PROBLEM STATEMENT: Give back the exact lines spanning from the line with "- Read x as" to the line with "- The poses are", with both of those lines included and no others.

DATA TO USE:

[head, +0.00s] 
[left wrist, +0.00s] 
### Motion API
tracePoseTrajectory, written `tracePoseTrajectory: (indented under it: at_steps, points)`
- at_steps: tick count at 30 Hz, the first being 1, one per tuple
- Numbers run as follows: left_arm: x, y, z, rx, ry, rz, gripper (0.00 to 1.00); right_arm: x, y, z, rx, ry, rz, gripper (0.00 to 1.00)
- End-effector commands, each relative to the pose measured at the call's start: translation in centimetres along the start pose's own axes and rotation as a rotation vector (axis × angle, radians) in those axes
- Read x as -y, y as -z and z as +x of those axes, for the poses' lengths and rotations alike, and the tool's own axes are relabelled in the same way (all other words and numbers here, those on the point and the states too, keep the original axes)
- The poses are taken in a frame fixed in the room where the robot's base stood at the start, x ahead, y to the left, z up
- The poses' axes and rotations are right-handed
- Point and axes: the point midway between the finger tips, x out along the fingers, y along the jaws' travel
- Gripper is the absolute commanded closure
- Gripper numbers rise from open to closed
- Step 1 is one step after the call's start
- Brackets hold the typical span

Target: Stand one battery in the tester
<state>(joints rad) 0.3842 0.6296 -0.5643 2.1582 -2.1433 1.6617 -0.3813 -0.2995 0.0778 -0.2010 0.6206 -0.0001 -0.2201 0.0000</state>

* * *

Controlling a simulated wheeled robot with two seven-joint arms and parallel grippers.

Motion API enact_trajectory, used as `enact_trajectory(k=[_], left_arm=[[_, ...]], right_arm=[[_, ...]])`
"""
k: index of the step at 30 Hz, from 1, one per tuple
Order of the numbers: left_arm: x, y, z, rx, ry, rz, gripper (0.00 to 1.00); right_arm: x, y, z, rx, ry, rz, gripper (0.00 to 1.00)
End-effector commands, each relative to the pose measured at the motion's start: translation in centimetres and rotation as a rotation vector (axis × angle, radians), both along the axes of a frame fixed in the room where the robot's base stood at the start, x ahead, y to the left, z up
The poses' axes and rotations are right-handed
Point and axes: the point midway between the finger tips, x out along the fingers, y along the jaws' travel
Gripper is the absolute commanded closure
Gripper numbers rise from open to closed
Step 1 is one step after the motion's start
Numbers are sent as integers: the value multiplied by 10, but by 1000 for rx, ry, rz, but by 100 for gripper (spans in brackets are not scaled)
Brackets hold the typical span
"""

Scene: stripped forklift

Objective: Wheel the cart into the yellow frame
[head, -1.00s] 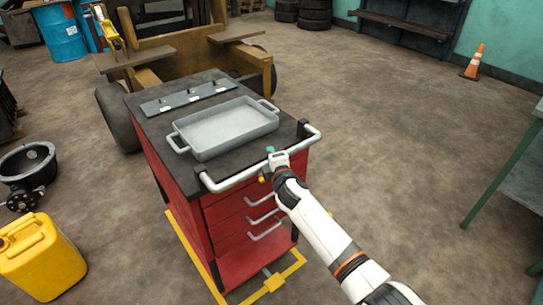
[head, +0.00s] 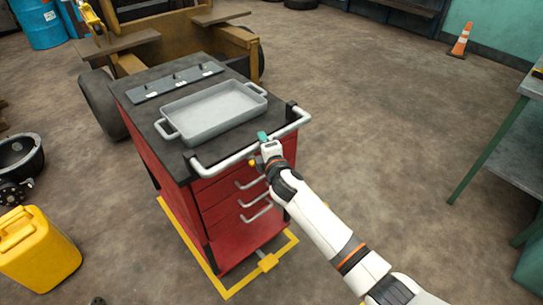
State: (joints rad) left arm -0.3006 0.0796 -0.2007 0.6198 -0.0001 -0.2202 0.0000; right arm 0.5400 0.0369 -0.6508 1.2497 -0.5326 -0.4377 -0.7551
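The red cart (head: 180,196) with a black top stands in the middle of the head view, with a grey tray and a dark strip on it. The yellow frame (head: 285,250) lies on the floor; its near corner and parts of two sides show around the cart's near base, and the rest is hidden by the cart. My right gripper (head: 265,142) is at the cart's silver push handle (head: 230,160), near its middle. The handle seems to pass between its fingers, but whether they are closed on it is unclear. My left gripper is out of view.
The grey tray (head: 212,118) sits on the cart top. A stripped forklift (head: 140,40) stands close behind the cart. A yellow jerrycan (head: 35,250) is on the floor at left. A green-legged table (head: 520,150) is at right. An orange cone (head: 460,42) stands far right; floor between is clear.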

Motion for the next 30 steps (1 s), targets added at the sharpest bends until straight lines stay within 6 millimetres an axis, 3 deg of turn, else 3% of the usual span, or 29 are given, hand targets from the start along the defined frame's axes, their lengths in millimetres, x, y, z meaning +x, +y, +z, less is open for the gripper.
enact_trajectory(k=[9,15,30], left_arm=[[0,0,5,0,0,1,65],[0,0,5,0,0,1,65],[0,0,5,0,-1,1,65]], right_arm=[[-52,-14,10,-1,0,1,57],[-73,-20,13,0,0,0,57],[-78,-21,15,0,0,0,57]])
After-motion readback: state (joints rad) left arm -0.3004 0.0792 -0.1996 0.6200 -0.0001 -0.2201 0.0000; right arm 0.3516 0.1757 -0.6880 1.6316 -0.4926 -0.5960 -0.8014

TASK OUTPUT:
- Read x as -y, y as -z and z as +x of those axes, for the poses' lengths and rotations alike, and the tool's own axes are relabelled in the same way (all other words and numbers here, those on the point and the states too, keep the original axes)
- The poses are taken in a frame fixed in the room where the robot's base stood at the start, x ahead, y to the left, z up

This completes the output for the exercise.